In the months that followed, the government used the War Measures Act to remove men, women and children of Japanese ancestry from the ‘defense zone’ of 160 km (100 miles) from the B.C. coast. As a result, almost 22,000 of the approximately 24,000 people of Japanese descent living in Canada were removed from their homes and distributed to various locations across Canada. Seventy-five percent were Canadian citizens. Many spent the war years in ‘ghost towns’ and hastily created camps in the interior of B.C, such as: Lemon Creek, Kaslo, Slocan City, New Denver, Tashme, etc. Others were allocated to sugar-beet farms or other farming communities in Alberta and Manitoba or road camps or industries in Ontario.
In addition, approximately 700 men were interned in POW camps in Ontario, first at Petawawa, then Angler. Many of these men were second generation Japanese Canadians who had opposed removal from the coast, mainly because they objected to the government’s policy of separating families.
While they were being distributed across Canada, the Japanese were required to sign their property and belongings over to the Custodian of Enemy Property.
These possessions (including homes, land and businesses) were subsequently sold beginning in 1943. This was done without the permission of the owners, at a fraction of their actual value. The proceeds of these sales were used to pay for the living expenses of the internees.

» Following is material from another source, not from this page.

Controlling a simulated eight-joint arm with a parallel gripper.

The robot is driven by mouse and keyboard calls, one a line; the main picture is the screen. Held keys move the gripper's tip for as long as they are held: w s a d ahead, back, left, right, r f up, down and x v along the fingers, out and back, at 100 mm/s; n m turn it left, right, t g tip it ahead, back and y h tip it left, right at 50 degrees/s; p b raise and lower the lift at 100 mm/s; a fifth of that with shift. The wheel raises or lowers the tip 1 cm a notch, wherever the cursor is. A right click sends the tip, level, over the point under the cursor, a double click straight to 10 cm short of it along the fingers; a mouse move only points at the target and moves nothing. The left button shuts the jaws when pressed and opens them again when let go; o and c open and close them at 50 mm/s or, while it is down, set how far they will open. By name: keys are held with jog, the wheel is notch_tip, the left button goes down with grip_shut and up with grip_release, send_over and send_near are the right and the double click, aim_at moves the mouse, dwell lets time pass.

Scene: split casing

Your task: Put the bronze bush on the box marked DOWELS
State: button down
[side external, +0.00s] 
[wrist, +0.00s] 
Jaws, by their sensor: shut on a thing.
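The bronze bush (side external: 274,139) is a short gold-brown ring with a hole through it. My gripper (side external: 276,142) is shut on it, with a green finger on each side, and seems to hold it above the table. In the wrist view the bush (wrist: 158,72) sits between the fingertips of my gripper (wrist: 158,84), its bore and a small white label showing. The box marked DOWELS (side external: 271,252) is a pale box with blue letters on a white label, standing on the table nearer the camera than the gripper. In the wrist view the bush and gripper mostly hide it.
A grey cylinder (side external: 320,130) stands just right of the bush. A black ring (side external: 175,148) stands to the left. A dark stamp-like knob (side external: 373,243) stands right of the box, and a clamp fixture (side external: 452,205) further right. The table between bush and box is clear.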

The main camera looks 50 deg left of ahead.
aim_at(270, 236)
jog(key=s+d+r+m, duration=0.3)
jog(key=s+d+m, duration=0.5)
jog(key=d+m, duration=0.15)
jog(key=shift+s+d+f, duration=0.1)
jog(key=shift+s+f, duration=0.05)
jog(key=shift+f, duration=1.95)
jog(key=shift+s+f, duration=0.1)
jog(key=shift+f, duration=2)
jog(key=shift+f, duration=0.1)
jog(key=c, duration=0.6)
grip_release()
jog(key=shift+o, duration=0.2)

As the war neared its end, it became clear that the Canadian government wanted to prevent the reestablishment of the West coast communities. Japanese Canadians were given two options: they could either accept paid passage to Japan or they could re-establish themselves east of the Rockies. In the end, almost 4,000 people were sent to Japan. About half were Issei. With the departure of this group the Japanese community in Canada lost an important link to their ancestral homeland. The other half was Canadian born. Many were dependent children with little choice but to go with their parents.

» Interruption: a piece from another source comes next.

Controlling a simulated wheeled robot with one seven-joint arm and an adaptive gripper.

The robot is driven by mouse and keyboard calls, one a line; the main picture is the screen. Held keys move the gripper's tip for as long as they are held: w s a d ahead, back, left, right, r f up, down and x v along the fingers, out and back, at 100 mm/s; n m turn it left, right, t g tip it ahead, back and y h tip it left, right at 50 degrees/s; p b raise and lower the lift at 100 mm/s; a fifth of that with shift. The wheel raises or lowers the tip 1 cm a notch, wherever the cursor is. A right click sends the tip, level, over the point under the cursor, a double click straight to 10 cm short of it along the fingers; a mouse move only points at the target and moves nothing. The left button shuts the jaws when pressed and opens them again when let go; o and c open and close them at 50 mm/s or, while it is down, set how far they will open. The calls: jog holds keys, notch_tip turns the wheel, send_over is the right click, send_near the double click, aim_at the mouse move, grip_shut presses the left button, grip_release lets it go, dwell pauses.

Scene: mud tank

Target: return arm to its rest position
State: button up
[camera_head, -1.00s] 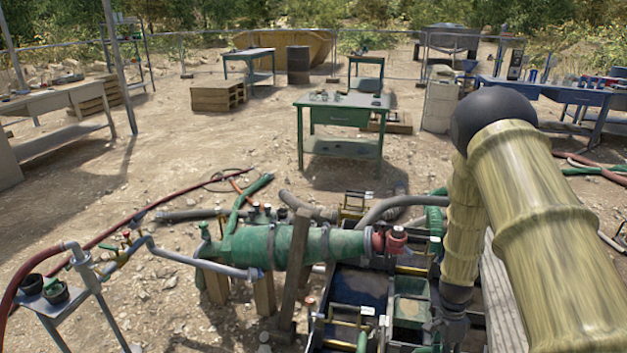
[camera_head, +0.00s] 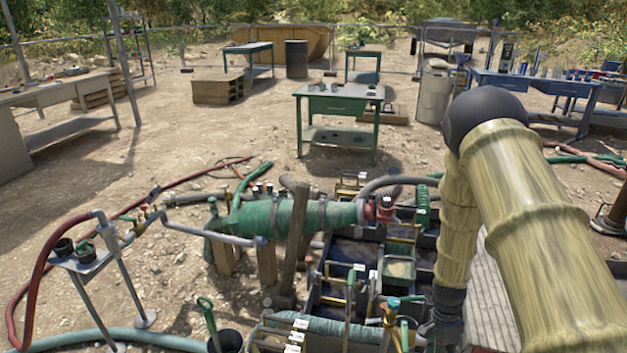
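My tan, ribbed arm fills the right of the view, with a dark elbow ball near the top and a forearm hanging straight down. At its lower end is my dark gripper (camera_head: 440,328), in front of the right side of the tank. Its fingers are too small and dark to make out, so I cannot tell whether it is open or holds anything. The mud tank (camera_head: 345,245) is an open, dark, divided frame below and left of my forearm. A green cylinder (camera_head: 285,217) lies on wooden posts across its far left side.
A small stand with dark cups (camera_head: 85,253) and red hose is at the left. A green-handled tool (camera_head: 208,318) stands in a dark bucket at the front. A green table (camera_head: 338,105) stands behind the tank, a blue table (camera_head: 545,86) at the back right. Bare ground lies at the left.

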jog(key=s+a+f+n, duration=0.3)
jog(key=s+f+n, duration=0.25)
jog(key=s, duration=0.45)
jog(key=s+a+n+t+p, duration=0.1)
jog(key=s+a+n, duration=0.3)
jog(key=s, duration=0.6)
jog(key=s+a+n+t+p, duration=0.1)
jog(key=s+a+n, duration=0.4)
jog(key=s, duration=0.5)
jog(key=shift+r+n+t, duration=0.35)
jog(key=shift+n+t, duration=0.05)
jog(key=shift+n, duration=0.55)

Those who chose to stay in Canada were again uprooted from the B.C. communities where they had settled during the war years and had to re-establish themselves in Central and Eastern Canada. It was not until 1949, four years after the end of the war, that the last of the wartime restrictions were removed and Japanese Canadians were allowed to return to the West Coast. In 1949, Japanese Canadians were granted the right to vote in British Columbia. Prior to this, and affecting British Columbia's decision, Japanese Canadians were granted the right to vote Federally in 1948, but this decision was not effective until April 1, 1949.
Part 5: Rebuilding a Community in Toronto After the War
In 1967 new immigration regulations allowed immigrants to enter Canada based on factors such as skills and occupational demand rather than being determined solely by country of origin. This brought many new immigrants from countries outside of Europe, especially from Asia. But, unlike other Asian countries, Japan has sent relatively few recent migrations to Canada. Of the total population of immigrants who arrived in the country after 1970 less than half a percent were from Japan.
Despite their small numbers, the new immigrants add much to the richness of the Canadian population. The post-WWII immigrants are similar to the first arrivals in that they are predominantly young adults who have families after they come to Canada, but unlike the early immigrants, they are highly skilled professionals and workers from Japan’s industrialized, urban middle class. Furthermore the gender difference is very different from the earlier immigrant streams. Women currently make up the majority of the new arrivals from Japan. They are typically highly educated and often find work in the arts or social service sector. They tend to settle in major Canadian cities and marry men of non-Japanese background, further increasing the multi-ethnic nature of the contemporary Japanese Canadian community.
In 1977, Japanese Canadian community celebrated the centennial of the arrival of the first documented immigrant from Japan, Manzo Nagano. Cultural activities and events were held in communities across Canada contributing to a renewed sense of ethnic pride. Around the same time, researchers were gaining access to World War II government files and historian Ann Gomer Sunahara discovered documents proving that neither the RCMP nor the military had viewed the Japanese Canadian west coast community as a military threat. Rather the files showed that the uprooting was a political move to accommodate racist politicians in British Columbia. This new knowledge and the renewed interest in Japanese Canadian heritage helped break the silence surrounding the internment, stimulating talk of seeking ‘redress’ to compensate for wartime losses.
Part 6: Redress Movement
The redress movement of the late 1970s and 1980s was spearheaded by the Nisei and young Sansei as well as Issei and shin-ijusha (new immigrants) that made up the National Association of Japanese Canadians (NAJC). The NAJC was the organization that negotiated the redress settlement on behalf of the Japanese Canadian community. After a ten-year struggle gaining community as well as the mainstream public’s support, the National Association of Japanese Canadians successfully negotiated a redress settlement in 1988.
The Redress settlement was announced in Parliament on September 22, 1988. It included: an acknowledgment of the injustice of the wartime events; individual payments of $21,000 to eligible Canadians; establishment of a community fund of $12 million; clearing of criminal records for those charged under the War Measures Act; restoration of Canadian citizenship to those exiled to Japan; and the creation of the Canadian Race Relations Foundation, which was established in 1997.
Part 7: Japanese Canadian Community in Toronto Today
In 2001, 85,230 people in Canada identified themselves as being ethnically Japanese (around 0.2% of the Canadian population) Of this number almost 40% listed Japanese as only one of multiple ethnicities. This attests to the high intermarriage rate among Japanese Canadians. In 2001, Japanese Canadians had the highest intermarriage rates of all ‘visible minority’ groups in Canada. Seventy percent of all couples involving a Japanese partner were mixed unions.
In addition, contemporary Japanese Canadians are typically well educated, having a higher percentage with university degrees and lower percentage without a high school diploma than the total Canadian population. There is also a greater proportion of Japanese Canadians in professional or managerial occupations than the general public, and their average incomes tend to be higher.
In many ways, the Japanese Canadian Cultural Centre in Toronto has become a second home for Japanese Canadian community to meet and celebrate their heritage. Today, visitors to the cultural centre are comprised of the multi-ethnic and multi-national inhabitants of Toronto and beyond where they look forward to participating and experiencing the rich history and cultural heritage of Japanese Canadians in a space that puts an emphasis on diversity and inclusivity.